WORK TO BE COMPLETED:
Keep every line where the word "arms" appears; drop the rest.

>> Start SUPPLIED RECORDS

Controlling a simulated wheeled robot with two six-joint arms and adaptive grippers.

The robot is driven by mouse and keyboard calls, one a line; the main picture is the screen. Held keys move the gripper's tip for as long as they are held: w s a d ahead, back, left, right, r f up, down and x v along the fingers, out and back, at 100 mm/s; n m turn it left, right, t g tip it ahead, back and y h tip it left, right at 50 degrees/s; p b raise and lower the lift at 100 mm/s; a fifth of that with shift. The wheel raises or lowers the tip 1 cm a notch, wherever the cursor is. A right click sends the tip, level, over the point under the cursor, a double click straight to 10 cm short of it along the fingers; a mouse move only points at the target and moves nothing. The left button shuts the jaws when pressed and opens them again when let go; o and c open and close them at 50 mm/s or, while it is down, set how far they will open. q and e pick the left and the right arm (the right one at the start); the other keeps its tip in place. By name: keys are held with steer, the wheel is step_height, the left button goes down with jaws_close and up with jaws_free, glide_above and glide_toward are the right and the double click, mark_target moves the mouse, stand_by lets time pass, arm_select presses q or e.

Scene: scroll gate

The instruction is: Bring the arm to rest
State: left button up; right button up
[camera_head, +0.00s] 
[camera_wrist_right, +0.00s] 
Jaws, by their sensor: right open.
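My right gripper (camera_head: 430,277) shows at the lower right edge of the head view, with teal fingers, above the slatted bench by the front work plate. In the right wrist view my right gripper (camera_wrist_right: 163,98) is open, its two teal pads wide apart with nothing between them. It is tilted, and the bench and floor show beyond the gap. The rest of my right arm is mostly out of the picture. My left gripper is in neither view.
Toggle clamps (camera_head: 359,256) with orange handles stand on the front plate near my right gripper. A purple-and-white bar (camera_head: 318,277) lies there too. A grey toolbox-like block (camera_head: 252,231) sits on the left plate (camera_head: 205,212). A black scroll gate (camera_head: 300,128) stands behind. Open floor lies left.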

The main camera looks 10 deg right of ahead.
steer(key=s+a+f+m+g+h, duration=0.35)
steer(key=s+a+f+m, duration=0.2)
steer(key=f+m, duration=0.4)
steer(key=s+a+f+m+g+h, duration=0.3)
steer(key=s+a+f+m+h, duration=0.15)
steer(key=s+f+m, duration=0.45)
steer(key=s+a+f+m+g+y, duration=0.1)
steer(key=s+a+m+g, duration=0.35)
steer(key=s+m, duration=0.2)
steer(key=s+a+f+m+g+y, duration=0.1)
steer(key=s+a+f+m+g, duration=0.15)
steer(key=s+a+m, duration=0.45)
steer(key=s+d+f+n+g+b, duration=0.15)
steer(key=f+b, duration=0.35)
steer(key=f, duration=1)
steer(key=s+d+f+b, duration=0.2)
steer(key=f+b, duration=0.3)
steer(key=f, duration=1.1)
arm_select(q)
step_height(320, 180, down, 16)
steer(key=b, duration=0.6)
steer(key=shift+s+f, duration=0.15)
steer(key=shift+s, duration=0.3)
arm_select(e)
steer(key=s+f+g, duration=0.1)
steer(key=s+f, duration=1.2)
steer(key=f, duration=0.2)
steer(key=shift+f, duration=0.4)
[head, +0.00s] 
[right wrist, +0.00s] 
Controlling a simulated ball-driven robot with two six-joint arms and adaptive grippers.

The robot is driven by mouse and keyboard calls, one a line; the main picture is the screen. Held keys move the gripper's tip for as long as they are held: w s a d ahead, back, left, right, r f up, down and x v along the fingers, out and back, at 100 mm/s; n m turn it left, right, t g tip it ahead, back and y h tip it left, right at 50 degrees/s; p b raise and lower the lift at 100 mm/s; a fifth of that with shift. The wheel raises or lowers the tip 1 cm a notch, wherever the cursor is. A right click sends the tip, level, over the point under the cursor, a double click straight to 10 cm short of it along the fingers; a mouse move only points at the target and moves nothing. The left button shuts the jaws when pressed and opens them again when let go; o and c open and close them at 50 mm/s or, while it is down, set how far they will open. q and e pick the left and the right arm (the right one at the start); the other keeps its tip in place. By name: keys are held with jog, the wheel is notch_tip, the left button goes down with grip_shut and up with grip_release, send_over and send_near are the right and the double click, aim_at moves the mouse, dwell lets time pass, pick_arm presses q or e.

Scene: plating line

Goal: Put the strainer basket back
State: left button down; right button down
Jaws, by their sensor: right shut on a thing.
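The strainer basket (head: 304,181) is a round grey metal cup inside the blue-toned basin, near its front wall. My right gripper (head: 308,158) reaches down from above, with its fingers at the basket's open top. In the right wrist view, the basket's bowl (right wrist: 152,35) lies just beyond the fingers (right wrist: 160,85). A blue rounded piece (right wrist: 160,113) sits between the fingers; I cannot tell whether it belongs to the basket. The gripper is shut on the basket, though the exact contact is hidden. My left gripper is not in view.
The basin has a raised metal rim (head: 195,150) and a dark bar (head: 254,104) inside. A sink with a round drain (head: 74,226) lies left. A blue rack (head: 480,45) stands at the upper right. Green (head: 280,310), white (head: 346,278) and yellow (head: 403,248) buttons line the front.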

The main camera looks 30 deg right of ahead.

>> End SUPPLIED RECORDS

THE COMPLETED TASK:
Controlling a simulated wheeled robot with two six-joint arms and adaptive grippers.
Controlling a simulated ball-driven robot with two six-joint arms and adaptive grippers.

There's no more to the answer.